• DATA ROWS
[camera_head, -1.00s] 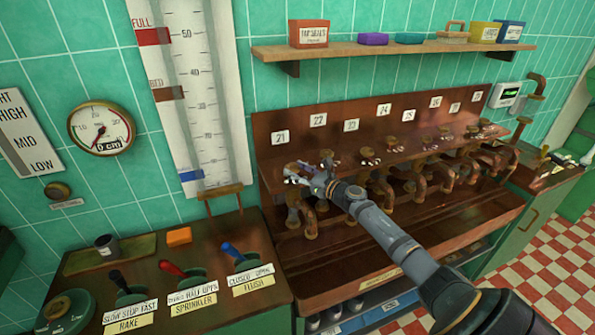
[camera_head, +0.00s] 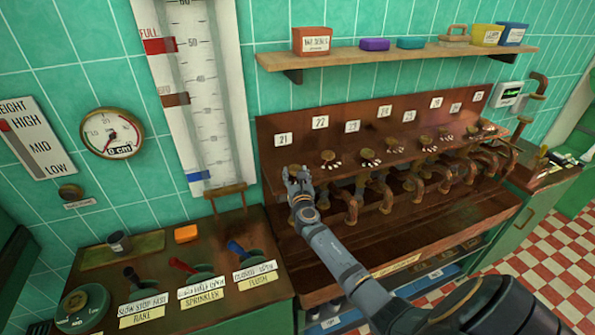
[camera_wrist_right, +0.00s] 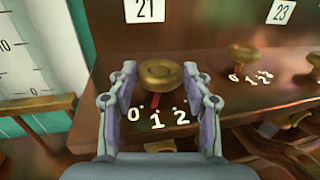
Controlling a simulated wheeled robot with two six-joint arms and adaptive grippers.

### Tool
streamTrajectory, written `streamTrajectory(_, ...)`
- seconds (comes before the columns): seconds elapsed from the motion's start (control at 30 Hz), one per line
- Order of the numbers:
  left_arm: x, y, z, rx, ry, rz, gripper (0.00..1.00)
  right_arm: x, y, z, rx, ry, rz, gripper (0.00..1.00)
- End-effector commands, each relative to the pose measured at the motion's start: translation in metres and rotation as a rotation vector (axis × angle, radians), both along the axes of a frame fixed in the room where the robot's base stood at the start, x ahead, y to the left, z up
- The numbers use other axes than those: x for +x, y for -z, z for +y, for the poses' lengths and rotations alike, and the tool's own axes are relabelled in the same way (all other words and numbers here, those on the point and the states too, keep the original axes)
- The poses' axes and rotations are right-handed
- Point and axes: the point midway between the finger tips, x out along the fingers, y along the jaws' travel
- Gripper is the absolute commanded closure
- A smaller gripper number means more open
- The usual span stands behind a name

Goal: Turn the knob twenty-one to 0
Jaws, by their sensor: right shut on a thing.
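Knob twenty-one (camera_wrist_right: 162,77) is a round brass knob below the white label 21 (camera_wrist_right: 145,10), with a red pointer (camera_wrist_right: 155,101) under it. In the right wrist view the pointer points near the 1, slightly toward the 0 side. The painted marks 0, 1 and 2 (camera_wrist_right: 158,120) show on the ledge in front. My right gripper (camera_wrist_right: 161,80) is shut on this knob, one finger on each side. In the head view my right gripper (camera_head: 298,176) covers the knob below label 21 (camera_head: 283,140). My left gripper is not in view.
More brass knobs and copper pipes line the bench (camera_head: 430,215) in the head view. A shelf (camera_head: 390,54) with boxes hangs above. A lever panel (camera_head: 165,262) stands at the left.

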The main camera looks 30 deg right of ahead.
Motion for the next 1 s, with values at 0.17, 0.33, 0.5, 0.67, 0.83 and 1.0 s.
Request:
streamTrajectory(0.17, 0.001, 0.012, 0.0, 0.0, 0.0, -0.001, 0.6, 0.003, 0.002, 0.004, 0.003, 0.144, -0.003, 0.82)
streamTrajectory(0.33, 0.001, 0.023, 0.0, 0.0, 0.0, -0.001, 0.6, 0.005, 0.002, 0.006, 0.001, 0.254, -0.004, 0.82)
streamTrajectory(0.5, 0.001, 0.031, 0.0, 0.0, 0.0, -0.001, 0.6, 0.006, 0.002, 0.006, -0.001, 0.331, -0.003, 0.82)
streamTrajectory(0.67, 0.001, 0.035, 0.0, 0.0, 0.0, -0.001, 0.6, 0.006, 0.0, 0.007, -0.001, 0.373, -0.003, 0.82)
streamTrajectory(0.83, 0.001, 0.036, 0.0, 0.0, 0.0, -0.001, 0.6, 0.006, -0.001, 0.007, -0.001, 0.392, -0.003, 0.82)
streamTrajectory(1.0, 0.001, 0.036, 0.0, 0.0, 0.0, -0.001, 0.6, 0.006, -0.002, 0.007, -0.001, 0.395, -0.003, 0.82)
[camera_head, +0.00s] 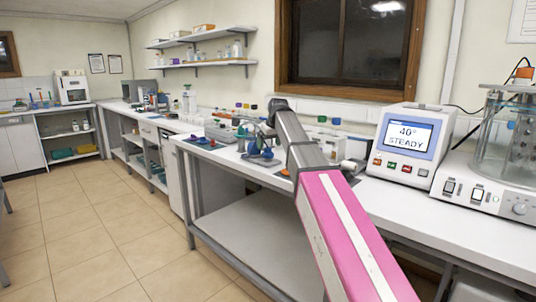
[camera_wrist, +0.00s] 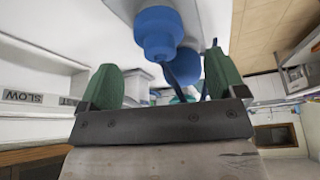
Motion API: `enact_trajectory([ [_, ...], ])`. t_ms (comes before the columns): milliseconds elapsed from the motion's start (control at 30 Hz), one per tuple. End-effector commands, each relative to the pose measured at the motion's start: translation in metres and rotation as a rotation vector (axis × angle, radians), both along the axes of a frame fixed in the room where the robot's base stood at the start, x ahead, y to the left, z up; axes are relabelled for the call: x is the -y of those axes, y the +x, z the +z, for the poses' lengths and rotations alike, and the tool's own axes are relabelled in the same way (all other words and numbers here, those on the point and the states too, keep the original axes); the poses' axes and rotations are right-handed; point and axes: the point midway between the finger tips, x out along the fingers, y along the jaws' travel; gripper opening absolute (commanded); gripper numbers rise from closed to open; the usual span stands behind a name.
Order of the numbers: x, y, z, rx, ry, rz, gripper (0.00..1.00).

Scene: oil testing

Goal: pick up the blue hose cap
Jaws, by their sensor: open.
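A blue stepped, cap-shaped piece (camera_wrist: 158,32) shows at the top middle of the wrist view, just beyond the fingertips. A second blue rounded piece (camera_wrist: 187,65) sits behind it, nearer the right finger. I cannot tell for sure which one is the hose cap. My gripper (camera_wrist: 160,62) has two green fingers spread wide, with nothing visibly clamped between them. In the head view two blue pieces (camera_head: 267,154) stand on the bench just left of my arm's end. My fingertips are hard to make out there.
The white bench (camera_head: 460,225) carries a heater box (camera_head: 409,145) reading 40° STEADY and a glass bath (camera_head: 505,130) at the right. The tiled floor (camera_head: 90,235) at left is clear.

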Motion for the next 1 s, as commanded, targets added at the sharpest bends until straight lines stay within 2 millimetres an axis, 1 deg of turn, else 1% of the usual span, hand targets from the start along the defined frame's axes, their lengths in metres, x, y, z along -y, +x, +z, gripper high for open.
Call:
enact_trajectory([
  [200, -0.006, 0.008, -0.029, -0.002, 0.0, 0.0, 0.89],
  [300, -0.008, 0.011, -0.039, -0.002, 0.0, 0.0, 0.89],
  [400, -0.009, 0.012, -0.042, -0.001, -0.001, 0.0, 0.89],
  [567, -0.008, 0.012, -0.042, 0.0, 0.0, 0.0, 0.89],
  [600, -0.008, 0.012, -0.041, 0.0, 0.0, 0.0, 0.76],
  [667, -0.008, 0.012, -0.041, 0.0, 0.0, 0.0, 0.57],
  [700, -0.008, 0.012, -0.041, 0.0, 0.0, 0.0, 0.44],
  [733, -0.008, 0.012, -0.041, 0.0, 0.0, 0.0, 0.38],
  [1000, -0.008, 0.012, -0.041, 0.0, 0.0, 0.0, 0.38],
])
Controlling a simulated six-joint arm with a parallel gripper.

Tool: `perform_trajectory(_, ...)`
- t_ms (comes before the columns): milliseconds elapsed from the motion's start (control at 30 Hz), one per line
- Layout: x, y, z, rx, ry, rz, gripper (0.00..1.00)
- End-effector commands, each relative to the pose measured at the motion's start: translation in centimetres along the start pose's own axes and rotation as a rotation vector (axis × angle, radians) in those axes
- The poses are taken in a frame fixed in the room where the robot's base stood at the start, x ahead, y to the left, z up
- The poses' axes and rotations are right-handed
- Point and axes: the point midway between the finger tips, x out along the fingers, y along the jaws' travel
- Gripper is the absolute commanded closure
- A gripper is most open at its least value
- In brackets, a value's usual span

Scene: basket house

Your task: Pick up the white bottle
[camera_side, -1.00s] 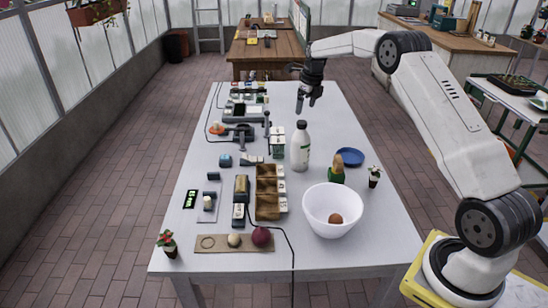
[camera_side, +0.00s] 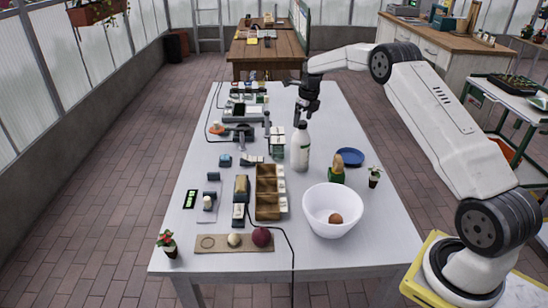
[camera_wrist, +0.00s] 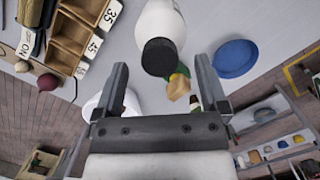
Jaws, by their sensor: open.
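The white bottle (camera_side: 300,150) stands upright on the white table, right of a small green-and-white carton (camera_side: 277,142). In the wrist view its dark cap (camera_wrist: 159,57) and white body (camera_wrist: 161,20) show at the top middle, just beyond the fingertips. My gripper (camera_side: 304,112) is above the bottle and a little behind it in the side view, apart from it. In the wrist view my gripper (camera_wrist: 161,75) is open, with its two fingers spread wide and nothing held between them.
A wooden compartment box (camera_side: 268,192) stands in front and left of the bottle.

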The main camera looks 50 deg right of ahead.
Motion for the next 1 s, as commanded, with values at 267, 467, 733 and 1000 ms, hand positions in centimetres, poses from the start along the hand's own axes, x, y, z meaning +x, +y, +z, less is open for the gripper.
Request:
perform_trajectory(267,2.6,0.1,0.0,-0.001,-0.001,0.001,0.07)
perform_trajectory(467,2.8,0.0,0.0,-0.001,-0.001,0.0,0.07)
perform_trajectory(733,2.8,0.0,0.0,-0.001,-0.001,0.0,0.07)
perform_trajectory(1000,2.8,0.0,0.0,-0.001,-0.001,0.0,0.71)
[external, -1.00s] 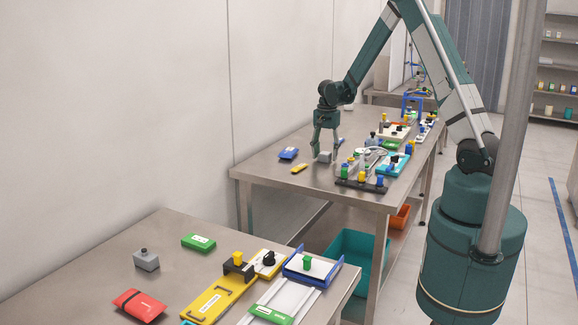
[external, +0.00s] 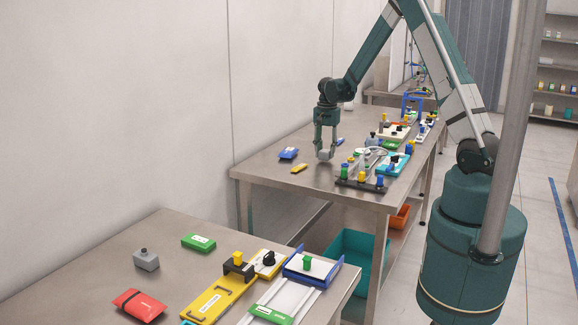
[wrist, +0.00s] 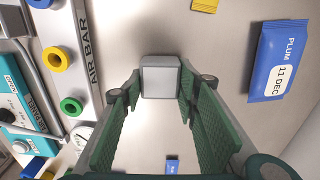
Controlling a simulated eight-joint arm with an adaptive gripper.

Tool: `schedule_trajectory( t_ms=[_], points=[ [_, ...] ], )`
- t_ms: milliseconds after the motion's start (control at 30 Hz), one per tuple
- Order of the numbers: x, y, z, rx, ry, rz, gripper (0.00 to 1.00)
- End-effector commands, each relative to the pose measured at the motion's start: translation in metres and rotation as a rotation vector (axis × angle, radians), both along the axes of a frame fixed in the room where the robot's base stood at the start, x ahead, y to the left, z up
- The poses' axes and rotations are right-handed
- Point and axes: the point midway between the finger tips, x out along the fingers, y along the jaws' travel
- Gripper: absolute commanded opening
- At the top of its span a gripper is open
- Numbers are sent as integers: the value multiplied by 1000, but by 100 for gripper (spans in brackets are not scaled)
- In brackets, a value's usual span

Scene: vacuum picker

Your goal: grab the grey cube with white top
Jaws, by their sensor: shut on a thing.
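The grey cube with the lighter top (wrist: 160,78) is between the two green fingers of my gripper (wrist: 158,90) in the wrist view. In the external view the small grey cube (external: 324,156) shows between the fingertips of my gripper (external: 325,154), at the far steel table (external: 270,172). My gripper points down and is shut on the cube. Whether the cube still touches the table I cannot tell.
A blue "PLUM" packet (wrist: 281,62) and a yellow piece (wrist: 205,5) lie to one side of the cube. The "AIR BAR" rail (wrist: 88,50) with coloured knobs stands on the other side.

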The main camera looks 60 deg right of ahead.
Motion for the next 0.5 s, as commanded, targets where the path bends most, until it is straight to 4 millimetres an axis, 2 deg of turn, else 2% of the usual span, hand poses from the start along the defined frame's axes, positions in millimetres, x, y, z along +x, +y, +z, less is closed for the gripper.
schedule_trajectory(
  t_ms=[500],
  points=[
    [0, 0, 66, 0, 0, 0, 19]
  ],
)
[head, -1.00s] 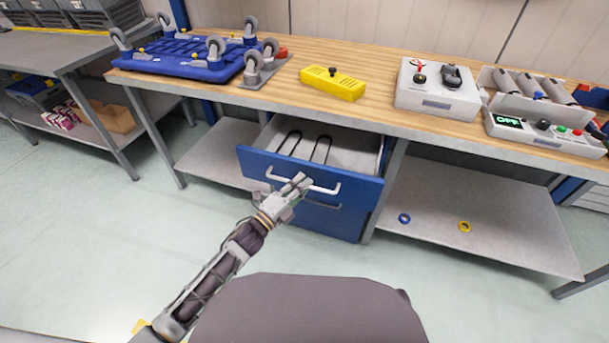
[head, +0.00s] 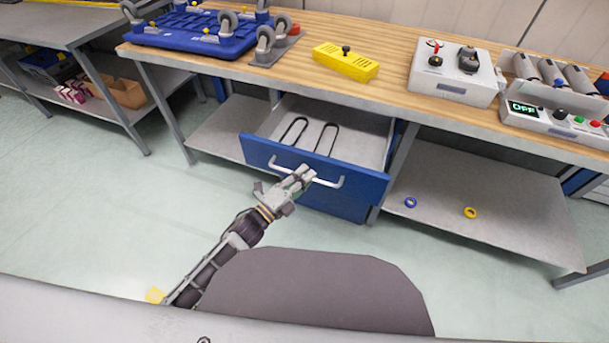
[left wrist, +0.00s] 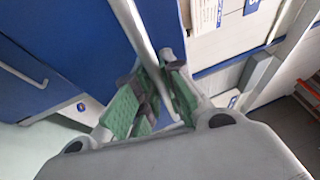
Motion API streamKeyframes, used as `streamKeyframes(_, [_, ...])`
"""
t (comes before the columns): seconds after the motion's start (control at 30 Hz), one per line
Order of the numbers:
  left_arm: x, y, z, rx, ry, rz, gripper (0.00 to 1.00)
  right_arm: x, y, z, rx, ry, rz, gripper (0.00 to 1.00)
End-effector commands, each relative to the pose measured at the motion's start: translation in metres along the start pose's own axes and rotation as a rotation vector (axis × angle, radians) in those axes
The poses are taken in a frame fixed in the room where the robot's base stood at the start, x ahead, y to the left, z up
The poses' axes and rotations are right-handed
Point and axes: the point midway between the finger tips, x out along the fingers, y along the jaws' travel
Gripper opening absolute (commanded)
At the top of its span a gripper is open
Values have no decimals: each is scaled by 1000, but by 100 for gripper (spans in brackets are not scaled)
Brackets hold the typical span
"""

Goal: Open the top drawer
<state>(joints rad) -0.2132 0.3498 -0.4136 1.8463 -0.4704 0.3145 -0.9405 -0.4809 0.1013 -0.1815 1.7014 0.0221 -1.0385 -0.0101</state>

• WHAT YOU ARE ASKED TO DO
Scan the lines for the string "Your". Pick out every line that has it.

• RESULT BELOW
Your task: Pick up the white bottle
Your goal: grab the grey cube with white top

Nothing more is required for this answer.